The All-Americans
Alvin York at home in East Tennessee
One hundred years ago, a thirty-year-old, red-headed farmer reached a turning point in his life. For the past few months he had agonized over a brutal choice: fight alongside the millions of doughboys shipping overseas to Europe and the Western Front; or refuse, and accept possible punishment at the hands of his countrymen. By March 1918 Alvin C. York could wait no longer. He made his choice somewhere in the misty, remote hills of his native East Tennessee—unknowingly deciding the fates of hundreds of his fellow men.
The All-Americans
A devoutly religious draftee from Fentress County who had sought conscientious objector status and been refused, York was assigned to service in February 1918 with the 82d “All-American” Division. Based at Camp Gordon, Georgia, the division had originally consisted entirely of southerners. In recent months, though, the military authorities had diluted it with draftees from all across the United States, including thousands of recent immigrants including many who barely spoke English. York enjoyed watching and getting to know this diverse collection of men, but also sought quiet time to study his Bible.
York was a hard-working man used to tilling and trekking the rocky soil of the Tennessee mountains. He took to training easily, and as an avid hunter he felt comfortable with a rifle and proved a crack shot on the firing range.

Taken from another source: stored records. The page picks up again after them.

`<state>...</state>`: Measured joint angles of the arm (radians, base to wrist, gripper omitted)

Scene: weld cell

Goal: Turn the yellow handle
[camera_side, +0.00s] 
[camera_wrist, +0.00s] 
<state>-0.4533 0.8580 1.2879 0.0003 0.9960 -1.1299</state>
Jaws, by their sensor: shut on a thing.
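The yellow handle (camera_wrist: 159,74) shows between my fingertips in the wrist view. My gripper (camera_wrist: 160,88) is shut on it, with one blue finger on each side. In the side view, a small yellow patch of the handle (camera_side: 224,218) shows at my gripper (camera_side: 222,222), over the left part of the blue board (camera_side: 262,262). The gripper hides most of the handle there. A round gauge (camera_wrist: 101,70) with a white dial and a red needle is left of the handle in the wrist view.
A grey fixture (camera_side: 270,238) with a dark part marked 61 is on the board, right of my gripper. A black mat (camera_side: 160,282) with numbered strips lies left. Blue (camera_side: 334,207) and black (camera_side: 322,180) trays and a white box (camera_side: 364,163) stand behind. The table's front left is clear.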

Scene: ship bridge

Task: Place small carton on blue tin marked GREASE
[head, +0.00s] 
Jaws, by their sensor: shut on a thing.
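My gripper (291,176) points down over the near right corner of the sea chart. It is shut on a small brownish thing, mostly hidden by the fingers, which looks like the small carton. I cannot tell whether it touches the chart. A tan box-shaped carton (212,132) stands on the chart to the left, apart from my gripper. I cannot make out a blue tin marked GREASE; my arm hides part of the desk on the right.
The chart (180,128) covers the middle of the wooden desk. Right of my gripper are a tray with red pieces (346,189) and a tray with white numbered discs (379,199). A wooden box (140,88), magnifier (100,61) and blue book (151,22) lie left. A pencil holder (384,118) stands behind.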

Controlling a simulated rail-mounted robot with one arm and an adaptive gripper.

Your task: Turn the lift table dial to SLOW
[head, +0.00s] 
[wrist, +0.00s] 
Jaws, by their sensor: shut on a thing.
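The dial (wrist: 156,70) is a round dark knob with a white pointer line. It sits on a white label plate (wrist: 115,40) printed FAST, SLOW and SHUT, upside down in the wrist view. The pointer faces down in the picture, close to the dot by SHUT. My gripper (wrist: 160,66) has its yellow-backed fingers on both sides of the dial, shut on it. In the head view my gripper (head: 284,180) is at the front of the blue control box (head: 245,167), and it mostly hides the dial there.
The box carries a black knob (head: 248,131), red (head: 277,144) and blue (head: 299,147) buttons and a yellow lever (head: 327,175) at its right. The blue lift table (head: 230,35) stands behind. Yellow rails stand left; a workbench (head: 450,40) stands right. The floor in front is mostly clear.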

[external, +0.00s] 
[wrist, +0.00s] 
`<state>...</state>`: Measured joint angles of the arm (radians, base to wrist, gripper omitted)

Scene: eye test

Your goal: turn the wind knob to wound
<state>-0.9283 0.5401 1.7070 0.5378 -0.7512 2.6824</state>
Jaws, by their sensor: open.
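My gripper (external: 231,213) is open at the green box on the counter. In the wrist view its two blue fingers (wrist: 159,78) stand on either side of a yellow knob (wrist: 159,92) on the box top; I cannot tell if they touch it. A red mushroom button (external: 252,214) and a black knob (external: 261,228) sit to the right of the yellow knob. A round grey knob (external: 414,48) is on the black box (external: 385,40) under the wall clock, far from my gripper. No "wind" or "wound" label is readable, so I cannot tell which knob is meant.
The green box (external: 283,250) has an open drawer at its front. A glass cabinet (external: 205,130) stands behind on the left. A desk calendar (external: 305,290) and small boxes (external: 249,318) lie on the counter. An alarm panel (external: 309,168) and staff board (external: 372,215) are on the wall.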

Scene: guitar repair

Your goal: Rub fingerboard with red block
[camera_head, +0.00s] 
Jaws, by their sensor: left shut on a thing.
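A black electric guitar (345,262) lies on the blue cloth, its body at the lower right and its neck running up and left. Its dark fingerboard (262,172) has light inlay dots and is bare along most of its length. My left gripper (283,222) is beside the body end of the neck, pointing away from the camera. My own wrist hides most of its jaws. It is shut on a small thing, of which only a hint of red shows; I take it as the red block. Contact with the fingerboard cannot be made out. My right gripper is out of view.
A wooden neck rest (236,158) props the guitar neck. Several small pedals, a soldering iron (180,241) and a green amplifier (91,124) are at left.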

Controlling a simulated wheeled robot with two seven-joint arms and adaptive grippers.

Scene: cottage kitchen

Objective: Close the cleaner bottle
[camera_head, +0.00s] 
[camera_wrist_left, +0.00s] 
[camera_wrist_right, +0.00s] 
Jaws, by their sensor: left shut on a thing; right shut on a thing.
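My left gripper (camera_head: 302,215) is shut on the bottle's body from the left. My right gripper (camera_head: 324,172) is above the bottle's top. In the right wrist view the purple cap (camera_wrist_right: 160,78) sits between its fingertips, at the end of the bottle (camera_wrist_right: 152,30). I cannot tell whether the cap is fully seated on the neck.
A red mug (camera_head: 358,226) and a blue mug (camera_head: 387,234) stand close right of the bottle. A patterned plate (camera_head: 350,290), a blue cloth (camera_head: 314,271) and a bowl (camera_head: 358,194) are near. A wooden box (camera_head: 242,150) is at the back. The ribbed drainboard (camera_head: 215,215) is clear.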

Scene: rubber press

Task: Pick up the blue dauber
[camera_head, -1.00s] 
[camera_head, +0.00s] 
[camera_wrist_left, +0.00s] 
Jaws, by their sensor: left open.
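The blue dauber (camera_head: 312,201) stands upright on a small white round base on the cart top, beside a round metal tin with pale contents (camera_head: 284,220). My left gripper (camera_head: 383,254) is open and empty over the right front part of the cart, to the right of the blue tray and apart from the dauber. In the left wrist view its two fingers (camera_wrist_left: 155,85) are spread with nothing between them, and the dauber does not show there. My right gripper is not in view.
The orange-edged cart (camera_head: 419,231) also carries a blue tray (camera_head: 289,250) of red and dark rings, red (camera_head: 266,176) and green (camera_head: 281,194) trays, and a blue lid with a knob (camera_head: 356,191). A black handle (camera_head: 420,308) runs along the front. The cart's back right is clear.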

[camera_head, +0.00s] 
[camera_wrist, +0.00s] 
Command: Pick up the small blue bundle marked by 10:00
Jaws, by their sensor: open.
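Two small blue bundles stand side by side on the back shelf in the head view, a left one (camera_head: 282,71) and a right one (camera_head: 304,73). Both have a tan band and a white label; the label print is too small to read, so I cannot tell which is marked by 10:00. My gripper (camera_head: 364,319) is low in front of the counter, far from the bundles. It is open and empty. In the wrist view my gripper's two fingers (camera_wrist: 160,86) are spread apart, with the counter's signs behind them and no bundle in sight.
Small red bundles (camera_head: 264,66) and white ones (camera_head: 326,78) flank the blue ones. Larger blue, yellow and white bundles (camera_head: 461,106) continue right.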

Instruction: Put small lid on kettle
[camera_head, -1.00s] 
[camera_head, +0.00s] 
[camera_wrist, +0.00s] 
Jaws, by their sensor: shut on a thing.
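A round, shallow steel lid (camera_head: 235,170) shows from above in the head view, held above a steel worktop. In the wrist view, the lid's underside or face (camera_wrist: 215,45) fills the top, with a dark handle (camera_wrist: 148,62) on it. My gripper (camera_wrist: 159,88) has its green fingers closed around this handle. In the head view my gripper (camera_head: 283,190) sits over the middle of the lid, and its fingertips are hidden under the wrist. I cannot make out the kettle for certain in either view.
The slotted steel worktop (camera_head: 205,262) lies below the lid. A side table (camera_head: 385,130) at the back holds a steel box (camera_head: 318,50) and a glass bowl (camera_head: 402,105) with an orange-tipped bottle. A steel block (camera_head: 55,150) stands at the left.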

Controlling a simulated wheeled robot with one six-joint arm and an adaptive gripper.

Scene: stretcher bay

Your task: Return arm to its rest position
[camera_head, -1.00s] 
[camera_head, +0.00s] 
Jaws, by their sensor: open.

Officers looked on him as in many ways an ideal soldier—respectful of authority yet brimming with the individual initiative that General John J. Pershing craved. And although he was a self-professed man of God, York instinctively carried the fighting spirit of his Scotch-Irish people of the Upper Cumberland along the Tennessee-Kentucky border.
God and War
But would he fight? Although every inch the soldier, York made no secret of his internal conflict. Despite studying the Bible, praying and conversing with his fellow Christians, he just could not make up his mind whether God’s law permitted a man to kill in a war. Moreover, like many young men he just couldn’t figure out why the country wanted him to fight. “I wish you would tell me what this war is about,” he asked his captain, E.C.B. Danforth. The captain explained, and so did the battalion commander, Major G. Edward Buxton. But despite speaking and reading the Bible with York, neither man could bring him over the edge.
Men in the barracks were less forgiving. All of the All-Americans were draftees, but once in camp they embraced their duty to go to war and kill as many Germans as they could. Some outsiders questioned whether the All-American Division was really American at all. The immigrants, many of them originally hailing from Germany and Austria-Hungary, seemed suspect. But that just made them all the more eager to prove themselves. To them York was an embarrassment. They chewed him out every chance they got. One of them, a former Irish bartender, even threatened to kill York if he went on with his nonsense about not wanting to fight.
It was partly to escape this atmosphere and find a place where he could commune with God that York requested and received a ten-day leave of absence that coincidentally began on March 21, the same day that the Germans launched their final major offensive on the western front. York could not have been unaware of the Allies’ increasingly desperate plight on the Western Front as he wandered the mountains of home to try and make up his mind.
The Decision
Storytellers speaking on York’s behalf later described his final decision as an epiphany. God, they said, filled him with a “peace which passeth all understanding” and he returned from the hills as if he were a witness to the Transfiguration. “I am going to war with the sword of the Lord and of Gideon,” he is said to have explained to his mother. “I have received my assurance. I have received it from God himself—that it’s right for me to go to war, and that as long as I believe in Him, not one hair of my head will be harmed.”
As he returned to Camp Gordon at the beginning of April, York seemed like a new man—at least on the outside. Inside, though, his soul remained divided with feelings of guilt and betrayal. Several months in the future, in the Argonne Forest in October 1918, York would reap the reward—and pay the consequences—of his decision to fight.